──────── DATA LISTING
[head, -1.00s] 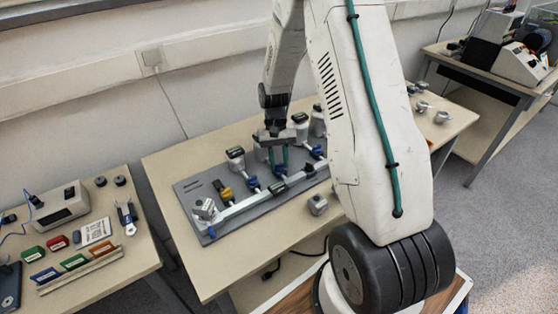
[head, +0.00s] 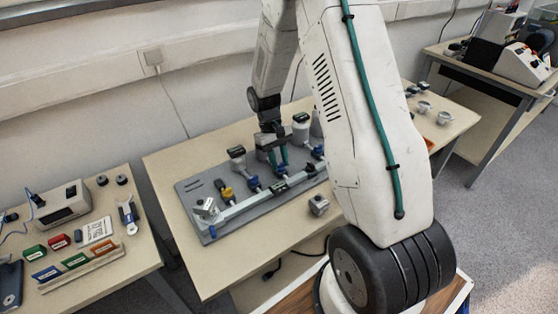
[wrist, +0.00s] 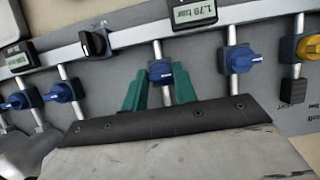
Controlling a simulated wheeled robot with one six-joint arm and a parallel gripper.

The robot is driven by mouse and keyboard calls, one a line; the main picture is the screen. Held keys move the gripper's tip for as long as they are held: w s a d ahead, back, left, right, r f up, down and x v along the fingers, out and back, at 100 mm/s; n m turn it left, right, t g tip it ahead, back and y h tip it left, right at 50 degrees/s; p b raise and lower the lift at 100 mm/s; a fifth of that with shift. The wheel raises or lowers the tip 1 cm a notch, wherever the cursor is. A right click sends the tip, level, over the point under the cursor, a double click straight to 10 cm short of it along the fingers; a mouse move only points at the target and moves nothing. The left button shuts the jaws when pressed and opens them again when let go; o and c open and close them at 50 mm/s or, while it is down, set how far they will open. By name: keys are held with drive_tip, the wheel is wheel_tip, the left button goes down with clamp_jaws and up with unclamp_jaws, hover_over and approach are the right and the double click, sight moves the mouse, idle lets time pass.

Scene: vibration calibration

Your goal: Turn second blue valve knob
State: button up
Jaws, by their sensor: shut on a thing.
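Several blue valve knobs sit in a row on pipes of a grey board (head: 205,186). My gripper (wrist: 160,88) has green fingers, one on each side of a blue knob (wrist: 160,72), and is shut on it. This knob is the second blue one counted from the yellow knob (wrist: 308,47). The first blue knob (wrist: 240,58) is to its right in the wrist view. Another blue knob (wrist: 65,91) is to its left. In the head view my gripper (head: 278,160) reaches down over the board, and its fingers partly hide the held knob.
A display (wrist: 193,11) reading 1.70 and a black knob (wrist: 95,43) sit on the pale rail near my fingers. White-bodied vessels (head: 301,129) stand behind the gripper. A small metal block (head: 319,205) lies in front of the board. Another table with coloured blocks (head: 75,261) is left.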

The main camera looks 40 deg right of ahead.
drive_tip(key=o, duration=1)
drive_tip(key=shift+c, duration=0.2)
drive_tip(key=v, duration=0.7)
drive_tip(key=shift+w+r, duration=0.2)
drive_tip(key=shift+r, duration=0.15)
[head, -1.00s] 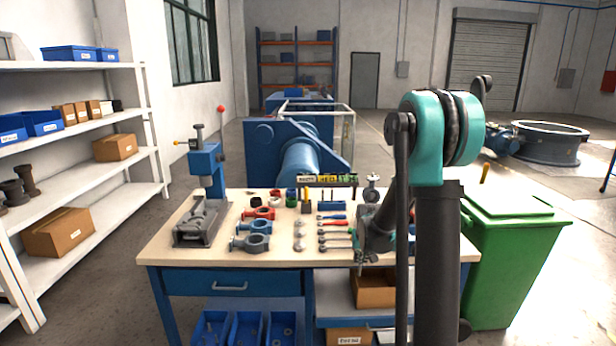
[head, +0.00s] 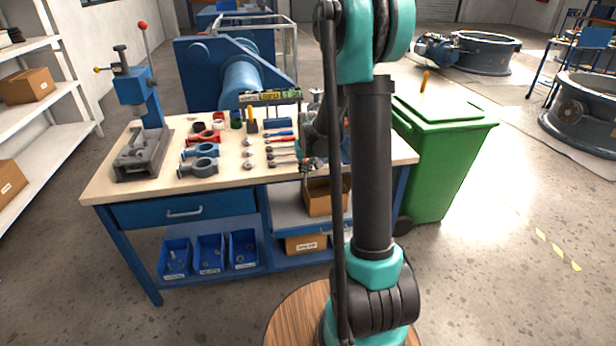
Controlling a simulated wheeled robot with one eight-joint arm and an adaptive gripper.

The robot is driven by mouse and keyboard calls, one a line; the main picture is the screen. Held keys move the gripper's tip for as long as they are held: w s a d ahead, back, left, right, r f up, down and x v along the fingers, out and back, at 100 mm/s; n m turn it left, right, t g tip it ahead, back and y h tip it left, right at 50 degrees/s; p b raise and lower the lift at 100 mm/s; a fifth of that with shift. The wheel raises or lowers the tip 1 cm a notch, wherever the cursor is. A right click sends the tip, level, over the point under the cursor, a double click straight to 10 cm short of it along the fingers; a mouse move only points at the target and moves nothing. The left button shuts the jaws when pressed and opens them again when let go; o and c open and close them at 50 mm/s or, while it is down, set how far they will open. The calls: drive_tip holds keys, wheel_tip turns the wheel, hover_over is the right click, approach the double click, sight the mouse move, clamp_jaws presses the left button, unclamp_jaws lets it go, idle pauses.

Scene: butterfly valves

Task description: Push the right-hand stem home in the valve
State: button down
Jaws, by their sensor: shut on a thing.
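My gripper (head: 309,166) is low over the right front part of the workbench (head: 225,192), partly hidden by my own arm. It is shut on something too small and too covered to make out. I cannot pick out the right-hand stem or tell how deep it sits. Small ring-shaped valve bodies, one red (head: 204,138), one blue (head: 203,150) and one grey (head: 198,167), lie on the bench left of my gripper, apart from it. A grey metal part (head: 318,97) shows at the back right of the bench, mostly behind my arm.
A press (head: 142,120) stands at the bench's left end. Hand tools (head: 280,147) lie just left of my gripper, with a small rack (head: 270,97) behind. A green bin (head: 445,150) stands right of the bench. The floor at the right front is open.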

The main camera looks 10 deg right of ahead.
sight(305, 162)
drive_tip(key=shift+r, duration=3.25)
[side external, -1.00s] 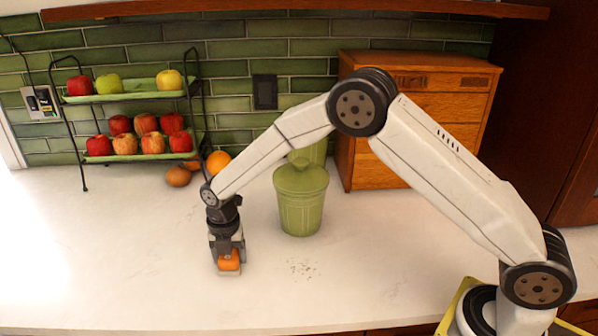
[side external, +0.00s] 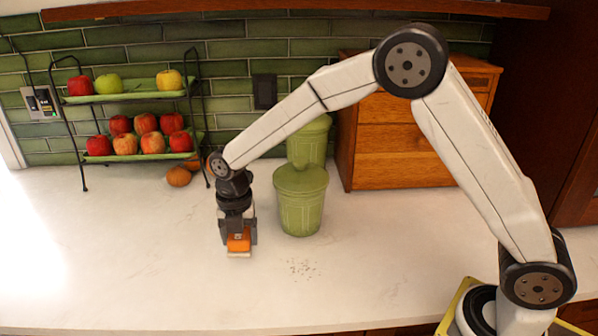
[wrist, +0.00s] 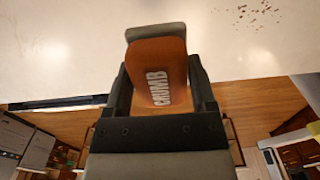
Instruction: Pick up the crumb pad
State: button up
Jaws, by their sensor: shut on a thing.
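The crumb pad (side external: 239,243) is an orange block with a pale base. In the wrist view the crumb pad (wrist: 158,72) shows the word CRUMB on its orange face and a grey-white layer at its far end. My gripper (side external: 238,238) is shut on it, with one dark finger on each side. The gripper points down over the white counter, left of the front green canister. The pad's pale underside is close to the counter; I cannot tell for sure how large the gap is. My gripper also shows in the wrist view (wrist: 160,95).
Scattered crumbs (side external: 303,268) lie on the counter (side external: 130,265) to the right of the pad. Green lidded canisters (side external: 301,205) stand behind them. A two-tier fruit rack (side external: 130,98) and a wooden drawer box (side external: 400,150) are at the back. The front left counter is clear.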

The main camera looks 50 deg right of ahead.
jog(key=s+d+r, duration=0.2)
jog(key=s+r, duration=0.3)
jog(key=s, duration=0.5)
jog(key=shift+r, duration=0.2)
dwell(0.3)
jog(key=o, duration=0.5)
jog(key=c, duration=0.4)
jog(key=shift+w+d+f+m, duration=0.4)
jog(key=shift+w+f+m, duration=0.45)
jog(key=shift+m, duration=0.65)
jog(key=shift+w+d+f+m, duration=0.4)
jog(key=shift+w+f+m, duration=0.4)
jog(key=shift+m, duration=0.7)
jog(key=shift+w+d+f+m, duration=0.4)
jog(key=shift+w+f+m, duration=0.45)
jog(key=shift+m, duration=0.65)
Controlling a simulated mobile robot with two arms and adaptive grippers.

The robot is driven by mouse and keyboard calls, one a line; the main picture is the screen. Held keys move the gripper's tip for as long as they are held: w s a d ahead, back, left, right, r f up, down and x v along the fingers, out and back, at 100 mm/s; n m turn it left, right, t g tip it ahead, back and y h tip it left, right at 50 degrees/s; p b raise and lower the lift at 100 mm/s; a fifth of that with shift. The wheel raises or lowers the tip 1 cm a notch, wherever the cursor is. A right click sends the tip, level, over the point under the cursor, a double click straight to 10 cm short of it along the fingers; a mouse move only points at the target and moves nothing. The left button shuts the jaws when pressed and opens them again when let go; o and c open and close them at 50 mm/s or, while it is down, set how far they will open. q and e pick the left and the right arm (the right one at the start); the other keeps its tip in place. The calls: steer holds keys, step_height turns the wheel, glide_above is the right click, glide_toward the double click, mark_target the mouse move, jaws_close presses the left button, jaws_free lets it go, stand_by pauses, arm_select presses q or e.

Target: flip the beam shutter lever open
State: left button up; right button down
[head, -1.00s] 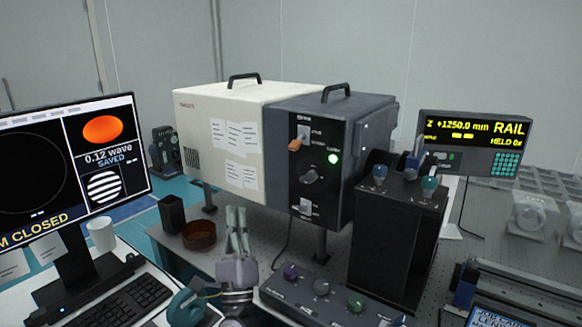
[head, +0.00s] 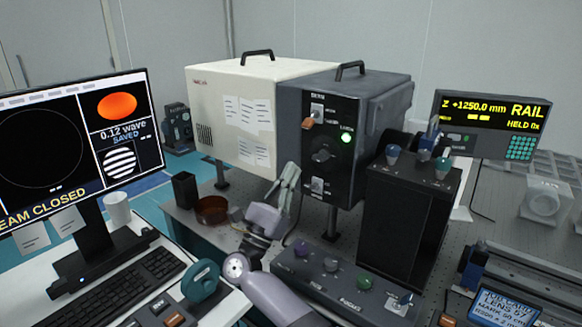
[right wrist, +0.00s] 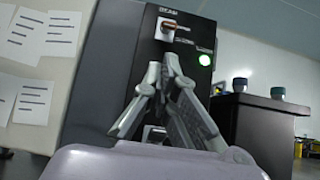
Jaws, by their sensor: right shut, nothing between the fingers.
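The beam shutter lever (head: 308,123) has an orange tip and sits high on the dark front panel (head: 333,115) of the laser box. It also shows in the right wrist view (right wrist: 167,27), near the top under the word BEAM. My right gripper (head: 292,170) is shut and empty, below and left of the lever and apart from it in the head view. In the right wrist view its fingertips (right wrist: 163,68) appear below the lever and hide the middle of the panel. The monitor (head: 75,150) reads BEAM CLOSED. My left gripper is not in view.
A green lamp (head: 346,138) glows beside the lever, with a black knob (head: 321,155) and a lower switch (head: 317,186) beneath. A black stand (head: 405,220) rises to the right. A knob console (head: 335,282) and brown bowl (head: 212,208) lie below.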

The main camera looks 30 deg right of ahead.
────────────────
TASK TO CARRY OUT —
Without the pictures, restate all of the entries above verbatim.

FINAL RESULT —
[head, -1.00s] 
[head, +0.00s] 
[wrist, +0.00s] 
Controlling a simulated wheeled robot with one six-joint arm and a parallel gripper.

The robot is driven by mouse and keyboard calls, one a line; the main picture is the screen. Held keys move the gripper's tip for as long as they are held: w s a d ahead, back, left, right, r f up, down and x v along the fingers, out and back, at 100 mm/s; n m turn it left, right, t g tip it ahead, back and y h tip it left, right at 50 degrees/s; p b raise and lower the lift at 100 mm/s; a fifth of that with shift. The wheel raises or lowers the tip 1 cm a notch, wherever the cursor is. A right click sends the tip, level, over the point under the cursor, a double click straight to 10 cm short of it along the fingers; a mouse move only points at the target and moves nothing. The left button shuts the jaws when pressed and opens them again when let go; o and c open and close them at 50 mm/s or, while it is down, set how far they will open. By name: keys are held with drive_tip, the wheel is wheel_tip, the left button goes down with clamp_jaws and up with unclamp_jaws, hover_over and approach are the right and the double click, sight moves the mouse, idle lets time pass.

Scene: vibration calibration

Your goal: Turn second blue valve knob
State: button up
Jaws, by their sensor: shut on a thing.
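Several blue valve knobs sit in a row on pipes of a grey board (head: 205,186). My gripper (wrist: 160,88) has green fingers, one on each side of a blue knob (wrist: 160,72), and is shut on it. This knob is the second blue one counted from the yellow knob (wrist: 308,47). The first blue knob (wrist: 240,58) is to its right in the wrist view. Another blue knob (wrist: 65,91) is to its left. In the head view my gripper (head: 278,160) reaches down over the board, and its fingers partly hide the held knob.
A display (wrist: 193,11) reading 1.70 and a black knob (wrist: 95,43) sit on the pale rail near my fingers. White-bodied vessels (head: 301,129) stand behind the gripper. A small metal block (head: 319,205) lies in front of the board. Another table with coloured blocks (head: 75,261) is left.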

The main camera looks 40 deg right of ahead.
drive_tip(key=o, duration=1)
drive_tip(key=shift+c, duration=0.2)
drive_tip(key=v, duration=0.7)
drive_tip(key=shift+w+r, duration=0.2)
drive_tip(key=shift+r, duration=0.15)
[head, -1.00s] 
[head, +0.00s] 
Controlling a simulated wheeled robot with one eight-joint arm and an adaptive gripper.

The robot is driven by mouse and keyboard calls, one a line; the main picture is the screen. Held keys move the gripper's tip for as long as they are held: w s a d ahead, back, left, right, r f up, down and x v along the fingers, out and back, at 100 mm/s; n m turn it left, right, t g tip it ahead, back and y h tip it left, right at 50 degrees/s; p b raise and lower the lift at 100 mm/s; a fifth of that with shift. The wheel raises or lowers the tip 1 cm a notch, wherever the cursor is. A right click sends the tip, level, over the point under the cursor, a double click straight to 10 cm short of it along the fingers; a mouse move only points at the target and moves nothing. The left button shuts the jaws when pressed and opens them again when let go; o and c open and close them at 50 mm/s or, while it is down, set how far they will open. The calls: drive_tip holds keys, wheel_tip turns the wheel, hover_over is the right click, approach the double click, sight the mouse move, clamp_jaws presses the left button, unclamp_jaws lets it go, idle pauses.

Scene: butterfly valves

Task description: Push the right-hand stem home in the valve
State: button down
Jaws, by their sensor: shut on a thing.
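My gripper (head: 309,166) is low over the right front part of the workbench (head: 225,192), partly hidden by my own arm. It is shut on something too small and too covered to make out. I cannot pick out the right-hand stem or tell how deep it sits. Small ring-shaped valve bodies, one red (head: 204,138), one blue (head: 203,150) and one grey (head: 198,167), lie on the bench left of my gripper, apart from it. A grey metal part (head: 318,97) shows at the back right of the bench, mostly behind my arm.
A press (head: 142,120) stands at the bench's left end. Hand tools (head: 280,147) lie just left of my gripper, with a small rack (head: 270,97) behind. A green bin (head: 445,150) stands right of the bench. The floor at the right front is open.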

The main camera looks 10 deg right of ahead.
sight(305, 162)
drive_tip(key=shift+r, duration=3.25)
[side external, -1.00s] 
[side external, +0.00s] 
[wrist, +0.00s] 
Instruction: Pick up the crumb pad
State: button up
Jaws, by their sensor: shut on a thing.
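The crumb pad (side external: 239,243) is an orange block with a pale base. In the wrist view the crumb pad (wrist: 158,72) shows the word CRUMB on its orange face and a grey-white layer at its far end. My gripper (side external: 238,238) is shut on it, with one dark finger on each side. The gripper points down over the white counter, left of the front green canister. The pad's pale underside is close to the counter; I cannot tell for sure how large the gap is. My gripper also shows in the wrist view (wrist: 160,95).
Scattered crumbs (side external: 303,268) lie on the counter (side external: 130,265) to the right of the pad. Green lidded canisters (side external: 301,205) stand behind them. A two-tier fruit rack (side external: 130,98) and a wooden drawer box (side external: 400,150) are at the back. The front left counter is clear.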

The main camera looks 50 deg right of ahead.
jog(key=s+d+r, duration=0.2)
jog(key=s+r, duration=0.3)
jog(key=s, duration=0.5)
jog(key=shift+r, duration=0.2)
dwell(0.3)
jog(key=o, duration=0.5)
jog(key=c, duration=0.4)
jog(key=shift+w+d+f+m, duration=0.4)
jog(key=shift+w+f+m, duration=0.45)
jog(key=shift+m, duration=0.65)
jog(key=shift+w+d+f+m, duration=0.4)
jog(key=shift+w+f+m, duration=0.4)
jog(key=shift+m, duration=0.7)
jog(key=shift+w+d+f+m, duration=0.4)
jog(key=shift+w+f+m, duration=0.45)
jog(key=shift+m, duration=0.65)
Controlling a simulated mobile robot with two arms and adaptive grippers.

The robot is driven by mouse and keyboard calls, one a line; the main picture is the screen. Held keys move the gripper's tip for as long as they are held: w s a d ahead, back, left, right, r f up, down and x v along the fingers, out and back, at 100 mm/s; n m turn it left, right, t g tip it ahead, back and y h tip it left, right at 50 degrees/s; p b raise and lower the lift at 100 mm/s; a fifth of that with shift. The wheel raises or lowers the tip 1 cm a notch, wherever the cursor is. A right click sends the tip, level, over the point under the cursor, a double click straight to 10 cm short of it along the fingers; a mouse move only points at the target and moves nothing. The left button shuts the jaws when pressed and opens them again when let go; o and c open and close them at 50 mm/s or, while it is down, set how far they will open. q and e pick the left and the right arm (the right one at the start); the other keeps its tip in place. The calls: steer holds keys, step_height turns the wheel, glide_above is the right click, glide_toward the double click, mark_target the mouse move, jaws_close presses the left button, jaws_free lets it go, stand_by pauses, arm_select presses q or e.

Target: flip the beam shutter lever open
State: left button up; right button down
[head, -1.00s] 
[head, +0.00s] 
[right wrist, +0.00s] 
Jaws, by their sensor: right shut, nothing between the fingers.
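The beam shutter lever (head: 308,123) has an orange tip and sits high on the dark front panel (head: 333,115) of the laser box. It also shows in the right wrist view (right wrist: 167,27), near the top under the word BEAM. My right gripper (head: 292,170) is shut and empty, below and left of the lever and apart from it in the head view. In the right wrist view its fingertips (right wrist: 163,68) appear below the lever and hide the middle of the panel. The monitor (head: 75,150) reads BEAM CLOSED. My left gripper is not in view.
A green lamp (head: 346,138) glows beside the lever, with a black knob (head: 321,155) and a lower switch (head: 317,186) beneath. A black stand (head: 405,220) rises to the right. A knob console (head: 335,282) and brown bowl (head: 212,208) lie below.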

The main camera looks 30 deg right of ahead.

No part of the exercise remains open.